Take the Keihan Line from Kyoto, Gion-Shijo Station to Keihan Obaku Station. The one way trip takes about 20 minutes, costs around 310 Yen. It requires a transfer of trains at Chushojima Station. Trains run every 5 minutes between Keihan Obaku and Uji Stations, and its 150 yen). Mampukuji is 10 minutes walk from Keihan Obaku Station.

You can also take the local trains between Kyoto and Obaku but these trains stops frequently, at every station and takes about half-an hour.

On foot

Alternatively, you can walk to Mampukuji in 30-40 from the Uji Bridge.

Omotesando Street (平等院表参道)

The Omotesando Street is about 300-meter stretch approach to Byodoin Temple.
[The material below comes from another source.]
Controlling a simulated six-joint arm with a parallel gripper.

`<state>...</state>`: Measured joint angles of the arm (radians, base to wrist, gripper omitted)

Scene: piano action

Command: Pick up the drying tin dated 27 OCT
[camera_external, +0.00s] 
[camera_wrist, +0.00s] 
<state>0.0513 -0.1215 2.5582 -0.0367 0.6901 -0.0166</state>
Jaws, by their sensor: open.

It is lined with tea shops, eateries and souvenir shops where you can spend some time exploring this quaint street.

Shops along Omotesando Street, Uji
Shops along Omotesando Street, Uji

There are many tea related products which you can try such as “dango” dumplings, soba noodles or ice-cream.

Looks messy but it is Match on crushed ice, red bean sweet paste, dango dumpling, matcha tea and jasmine tea.
Looks messy but it is Matcha on crushed ice, red bean sweet paste, dango dumpling, matcha tea and jasmine tea.

I would recommend that you do this on your return walk back from Byodoin Temple so you can take a break for a snack or lunch before you are onward to the next stage of your journey.

 

Hashidera Temple – Ho-join

Hashidera, protector of Uji Bridge was built in 604 by Hata no Kawakatsu on the instructions of Prince Shotoku (574-622)

Hashidera Temple
Hashidera Temple
Temple grounds
Temple grounds

It is on the east bank of the Uji River, just 5 minutes walk from Ujigami Shrine.